Terminei o capítulo anterior [BG volta a Ouro Preto] com a decisão do Coronel Antônio da Silva Paranhos, que conheceu Bernardo Guimarães em Catalão (sul de Goiás), de levar o poeta para a Corte.

Deve ter sido no Natal de 1858, ou pouco antes, que BG chegou ao Rio. Ali, tudo se ajeitara para o poeta, inclusive uma boa casa de pensão na rua do Núncio.

Flávio Farnese da Paixão, já avisado em carta pelo Paranhos, recebeu de braços abertos ao velho companheiro das Arcadas de São Francisco, daquela Paulicéia buliçosa, agora distante.

Farnese, então um jovem de 23 anos, formado em Direto no ano de 1856, era também mineiro, nascido no Serro. Ele morreria ainda moço, com 35 anos, no Rio, em 6 de setembro de 1871. Estaria Bernardo Guimarães em Ouro Preto, recém-chegado de Congonhas, aonde semanalmente ia para dar aulas no Colégio, quando soube da morte do grande amigo, por quem tinha a maior admiração.
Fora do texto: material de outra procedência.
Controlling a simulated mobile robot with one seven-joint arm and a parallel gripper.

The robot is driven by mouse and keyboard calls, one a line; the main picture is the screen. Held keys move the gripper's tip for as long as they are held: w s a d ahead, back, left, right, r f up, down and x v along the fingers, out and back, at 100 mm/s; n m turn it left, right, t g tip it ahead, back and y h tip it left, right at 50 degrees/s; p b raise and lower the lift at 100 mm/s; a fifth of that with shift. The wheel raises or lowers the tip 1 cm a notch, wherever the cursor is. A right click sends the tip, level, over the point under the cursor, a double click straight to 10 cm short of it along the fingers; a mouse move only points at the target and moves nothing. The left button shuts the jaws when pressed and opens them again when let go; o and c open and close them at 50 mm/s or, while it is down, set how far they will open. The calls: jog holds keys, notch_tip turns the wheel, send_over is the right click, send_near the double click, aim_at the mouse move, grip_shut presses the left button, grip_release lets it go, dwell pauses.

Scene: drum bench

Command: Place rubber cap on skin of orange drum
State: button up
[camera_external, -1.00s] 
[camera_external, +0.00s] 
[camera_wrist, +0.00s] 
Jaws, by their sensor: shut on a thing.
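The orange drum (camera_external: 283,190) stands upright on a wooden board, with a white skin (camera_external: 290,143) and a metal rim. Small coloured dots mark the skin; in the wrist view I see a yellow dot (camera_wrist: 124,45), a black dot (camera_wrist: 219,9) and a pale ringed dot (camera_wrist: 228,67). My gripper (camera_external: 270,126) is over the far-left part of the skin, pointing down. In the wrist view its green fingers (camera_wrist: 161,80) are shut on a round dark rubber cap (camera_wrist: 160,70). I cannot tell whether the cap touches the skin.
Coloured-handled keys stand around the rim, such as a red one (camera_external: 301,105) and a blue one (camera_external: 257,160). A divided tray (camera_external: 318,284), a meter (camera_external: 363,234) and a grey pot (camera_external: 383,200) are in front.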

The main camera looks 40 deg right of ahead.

Imediatamente sentou-se à escrivaninha e compôs um longo e sentido poema.

Porém que se não antecipem sarcófagos! Ainda estamos com Bernardo na sua primeira permanência no torrão carioca.

Naquele ano de 1858, Farnese havia fundado, com Lafayette Rodrigues Pereira, o jornal "Atualidade", órgão do Partido Liberal.

A Bernardo Guimarães, que não era filiado a facção nenhuma, e até tinha ojeriza pela política, foi, de início, confiada a seção de literária do periódico.


Marcou época

O "Atualidade" marcou época no jornalismo brasileiro. Segundo Coelho Neto, é daí por diante que a "feição do jornal foi perdendo a austeridade ferrenha, modelando-se pelos principais órgãos franceses, já na parte de informações, já nas seções doutrinárias e de literatura". "Depois do 'Atualidade' , jornal político, do programa adiantadamente liberal, redigido por Lafayette Rodrigues Pereira, Flávio Farnese, Pedro Luís Pereira de Sousa e Bernardo Guimarães, a imprensa, impulsionada pelas idéias, começou a progredir, não só na capital do Império como nas Províncias". ("Compêndio de Literatura Brasileira", 1992, pág. 169).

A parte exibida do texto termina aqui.